Anatoli Vassiliev est connu pour ne faire travailler les comédiens dans la scénographie qu’au dernier moment, privilégiant la recherche et l’esprit de répétition à un spectacle figé. Qu’en est-il ?
C’est le cas et c’est passionnant, car le principe d’Anatoli Vassiliev – rester tout le temps en répétition en essayant de garder le plus longtemps possible un rapport de recherche – est celui de l’exigence absolue. On travaille précisément sur ce qu’il nomme des études. Il choisit des situations du Récit et d’autres qui sont proches dans un autre matériau, par exemple Platonov, pour que nous ne planchions surtout pas sur les mots de la pièce afin qu’on ne les abime pas, mais qu’on explore toutes les facettes de l’imaginaire. Son adaptation de la nouvelle de Tchekhov est venue ensuite et on se rapproche de plus en plus du texte final. Nous sommes à moins de trois semaines de la première et nous n’avons toujours pas eu le droit d’apprendre une ligne. J’ai par exemple un monologue énorme de sept pages au milieu du spectacle que je ne peux pas apprendre ! Il veut d’abord qu’on analyse, creuse, mette nos propres mots dessus en remplaçant ceux de Tchekhov, excite notre imaginaire à un endroit qui nous brûle… Et Anatoli Vassiliev ne laisse rien passer !

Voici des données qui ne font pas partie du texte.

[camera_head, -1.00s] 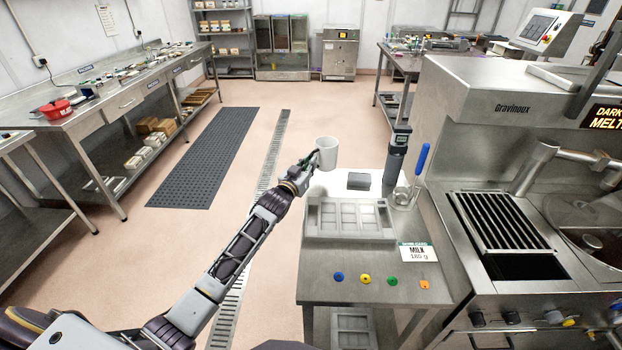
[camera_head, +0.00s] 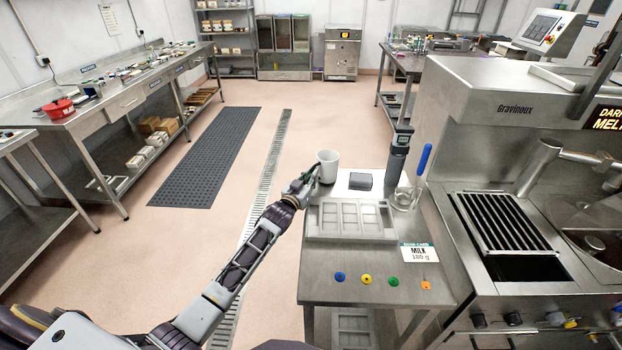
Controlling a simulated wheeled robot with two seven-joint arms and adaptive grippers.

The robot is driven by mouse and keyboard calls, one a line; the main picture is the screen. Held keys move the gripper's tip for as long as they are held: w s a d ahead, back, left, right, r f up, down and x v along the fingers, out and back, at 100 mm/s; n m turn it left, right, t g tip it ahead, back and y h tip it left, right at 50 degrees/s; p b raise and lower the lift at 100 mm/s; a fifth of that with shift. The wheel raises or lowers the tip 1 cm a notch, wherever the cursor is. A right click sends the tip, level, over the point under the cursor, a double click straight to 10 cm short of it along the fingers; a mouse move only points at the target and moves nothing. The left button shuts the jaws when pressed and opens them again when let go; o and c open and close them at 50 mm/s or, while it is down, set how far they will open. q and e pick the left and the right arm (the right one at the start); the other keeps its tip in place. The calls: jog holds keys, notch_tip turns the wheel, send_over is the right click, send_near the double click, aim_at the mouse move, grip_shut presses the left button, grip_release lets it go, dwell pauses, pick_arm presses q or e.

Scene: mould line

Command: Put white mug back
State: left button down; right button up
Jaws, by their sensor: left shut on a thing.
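The white mug (camera_head: 328,167) is upright at the far left corner of the small steel table (camera_head: 330,289). My left gripper (camera_head: 314,179) is shut on the mug's left side and partly covers it. The mug's base is low over the white surface (camera_head: 345,184) at the table's far end; I cannot tell whether it touches. My right gripper is not in view.
Right of the mug are a dark grey block (camera_head: 360,181), a dark upright handheld device (camera_head: 398,152) and a clear jug (camera_head: 404,197) with a blue-handled tool (camera_head: 423,160). A grey mould (camera_head: 350,219) lies nearer. The steel machine (camera_head: 480,130) bounds the right.

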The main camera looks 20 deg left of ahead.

Il vous pousse dans vos retranchements, vous cherche partout et tout le temps ?
Il débusque tout ce que nous fabriquons. Et un acteur fabrique beaucoup ! Nous faisons énormément semblant, même lorsqu’on affirme le contraire… Il est obsédé par ça, totalement intransigeant à cet endroit. Cela passe par la méthode russe, qu’il revendique. Le travail sur le corps est important avec un training quotidien qui se répercutera dans le spectacle avec une corporalité puissante. C’est comme un camp de rééducation : il part du principe que les acteurs aussi bons soient-ils, sont paresseux, ont des facilités, se laissent aller, ne travaillent pas suffisamment… Ce qui est vrai !
Finalement Anatoli Vassiliev met peu en scène la pièce jusqu’à maintenant. A-t-il déjà tout en tête ?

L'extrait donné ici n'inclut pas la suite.